• _STORED RECORDS_
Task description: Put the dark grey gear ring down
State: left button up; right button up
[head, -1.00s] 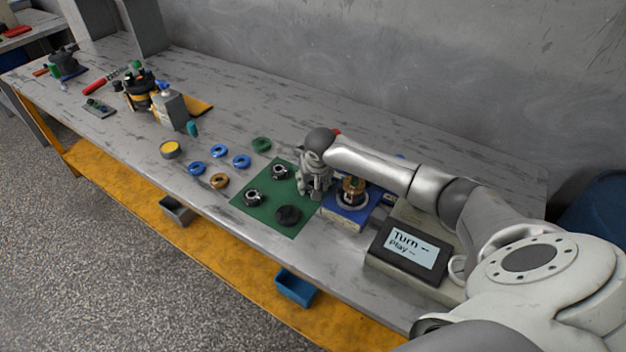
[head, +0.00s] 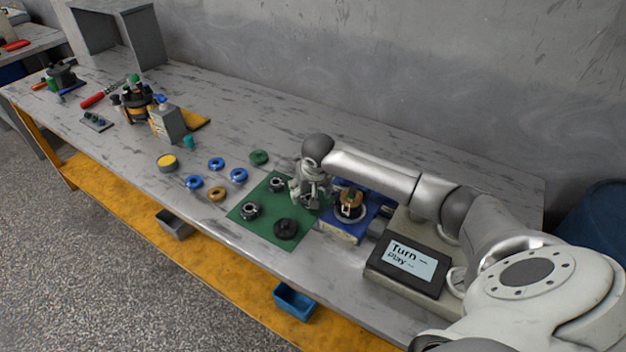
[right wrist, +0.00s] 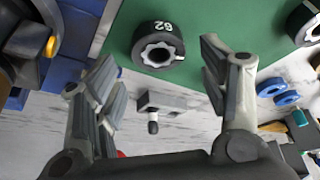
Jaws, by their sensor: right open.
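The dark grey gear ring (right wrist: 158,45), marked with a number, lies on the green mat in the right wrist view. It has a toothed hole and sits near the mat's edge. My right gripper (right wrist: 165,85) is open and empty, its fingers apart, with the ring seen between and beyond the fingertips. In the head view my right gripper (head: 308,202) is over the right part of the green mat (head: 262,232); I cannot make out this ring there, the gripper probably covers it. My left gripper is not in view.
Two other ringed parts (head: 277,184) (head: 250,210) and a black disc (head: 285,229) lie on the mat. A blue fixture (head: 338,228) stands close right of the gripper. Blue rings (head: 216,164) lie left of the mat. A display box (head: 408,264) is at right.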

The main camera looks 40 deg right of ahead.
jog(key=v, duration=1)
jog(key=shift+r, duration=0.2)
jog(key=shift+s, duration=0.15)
==
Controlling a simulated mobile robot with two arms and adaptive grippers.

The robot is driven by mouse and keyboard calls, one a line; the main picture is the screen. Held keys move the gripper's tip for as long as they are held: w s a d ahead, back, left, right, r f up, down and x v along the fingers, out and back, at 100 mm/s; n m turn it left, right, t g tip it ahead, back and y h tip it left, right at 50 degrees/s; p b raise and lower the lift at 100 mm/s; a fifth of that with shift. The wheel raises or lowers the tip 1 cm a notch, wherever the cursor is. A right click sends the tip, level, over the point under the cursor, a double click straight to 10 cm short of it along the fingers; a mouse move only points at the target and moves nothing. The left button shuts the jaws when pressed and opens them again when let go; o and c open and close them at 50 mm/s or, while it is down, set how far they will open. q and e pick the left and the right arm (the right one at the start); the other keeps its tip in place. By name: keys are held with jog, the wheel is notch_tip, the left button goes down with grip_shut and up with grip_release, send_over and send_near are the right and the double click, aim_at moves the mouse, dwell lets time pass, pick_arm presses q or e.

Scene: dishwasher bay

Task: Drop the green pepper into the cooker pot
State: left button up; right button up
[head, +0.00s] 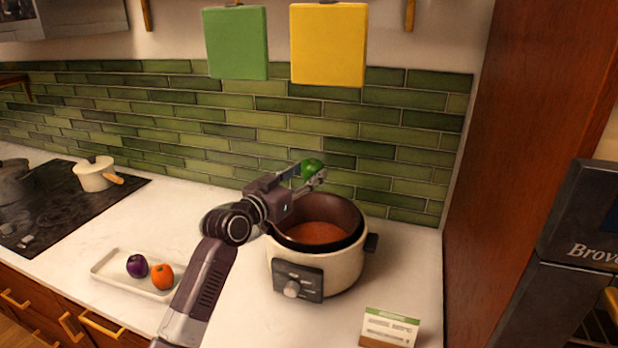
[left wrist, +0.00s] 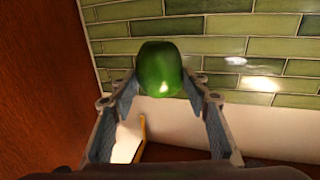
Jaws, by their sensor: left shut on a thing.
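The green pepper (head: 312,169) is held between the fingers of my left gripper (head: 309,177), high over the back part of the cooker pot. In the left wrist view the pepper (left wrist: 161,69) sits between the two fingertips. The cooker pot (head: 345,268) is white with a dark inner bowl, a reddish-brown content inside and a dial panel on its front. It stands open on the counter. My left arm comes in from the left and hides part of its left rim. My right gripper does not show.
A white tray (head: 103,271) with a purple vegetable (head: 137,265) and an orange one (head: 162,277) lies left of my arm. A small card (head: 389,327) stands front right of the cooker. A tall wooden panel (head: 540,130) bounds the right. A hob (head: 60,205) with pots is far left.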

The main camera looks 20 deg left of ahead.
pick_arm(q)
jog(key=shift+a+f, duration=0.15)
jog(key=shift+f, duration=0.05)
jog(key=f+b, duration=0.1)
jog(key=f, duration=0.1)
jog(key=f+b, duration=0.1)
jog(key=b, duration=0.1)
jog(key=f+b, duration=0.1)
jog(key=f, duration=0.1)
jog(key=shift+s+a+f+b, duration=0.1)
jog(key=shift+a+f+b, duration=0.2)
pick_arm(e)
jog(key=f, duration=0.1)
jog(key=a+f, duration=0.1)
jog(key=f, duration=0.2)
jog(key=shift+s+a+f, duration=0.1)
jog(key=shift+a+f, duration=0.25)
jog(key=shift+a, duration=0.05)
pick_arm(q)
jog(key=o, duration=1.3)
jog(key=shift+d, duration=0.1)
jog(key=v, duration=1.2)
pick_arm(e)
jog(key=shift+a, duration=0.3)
* * *
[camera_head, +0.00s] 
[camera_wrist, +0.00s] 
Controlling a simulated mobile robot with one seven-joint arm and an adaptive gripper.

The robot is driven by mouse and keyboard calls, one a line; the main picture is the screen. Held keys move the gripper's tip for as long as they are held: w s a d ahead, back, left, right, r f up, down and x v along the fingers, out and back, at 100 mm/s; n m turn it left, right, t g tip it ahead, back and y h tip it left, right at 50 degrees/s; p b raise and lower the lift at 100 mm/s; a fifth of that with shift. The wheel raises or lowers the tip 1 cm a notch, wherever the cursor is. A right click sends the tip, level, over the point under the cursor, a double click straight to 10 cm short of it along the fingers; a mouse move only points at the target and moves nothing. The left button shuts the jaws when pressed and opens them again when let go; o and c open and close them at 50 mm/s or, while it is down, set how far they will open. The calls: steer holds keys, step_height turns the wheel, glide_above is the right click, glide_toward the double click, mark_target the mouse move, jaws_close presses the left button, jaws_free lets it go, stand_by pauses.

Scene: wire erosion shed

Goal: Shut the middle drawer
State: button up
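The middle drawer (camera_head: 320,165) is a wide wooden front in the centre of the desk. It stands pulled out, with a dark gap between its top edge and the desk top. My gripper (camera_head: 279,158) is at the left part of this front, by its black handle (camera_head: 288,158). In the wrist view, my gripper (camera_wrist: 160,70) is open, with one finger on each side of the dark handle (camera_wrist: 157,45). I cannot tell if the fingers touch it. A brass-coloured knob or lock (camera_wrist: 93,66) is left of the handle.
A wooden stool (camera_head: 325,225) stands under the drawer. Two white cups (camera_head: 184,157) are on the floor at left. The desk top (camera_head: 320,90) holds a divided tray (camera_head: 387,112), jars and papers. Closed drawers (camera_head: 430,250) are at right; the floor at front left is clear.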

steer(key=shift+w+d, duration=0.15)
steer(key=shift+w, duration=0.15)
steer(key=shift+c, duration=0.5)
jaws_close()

• _GIVEN PROBLEM_
Extract from the records above the lines from the one containing "go, stand_by pauses." to the one containing "Goal: Shut the middle drawer", both lines included, exactly as they appear and with nothing else.

• _RESULT OF THE TASK_
The robot is driven by mouse and keyboard calls, one a line; the main picture is the screen. Held keys move the gripper's tip for as long as they are held: w s a d ahead, back, left, right, r f up, down and x v along the fingers, out and back, at 100 mm/s; n m turn it left, right, t g tip it ahead, back and y h tip it left, right at 50 degrees/s; p b raise and lower the lift at 100 mm/s; a fifth of that with shift. The wheel raises or lowers the tip 1 cm a notch, wherever the cursor is. A right click sends the tip, level, over the point under the cursor, a double click straight to 10 cm short of it along the fingers; a mouse move only points at the target and moves nothing. The left button shuts the jaws when pressed and opens them again when let go; o and c open and close them at 50 mm/s or, while it is down, set how far they will open. The calls: steer holds keys, step_height turns the wheel, glide_above is the right click, glide_toward the double click, mark_target the mouse move, jaws_close presses the left button, jaws_free lets it go, stand_by pauses.

Scene: wire erosion shed

Goal: Shut the middle drawer

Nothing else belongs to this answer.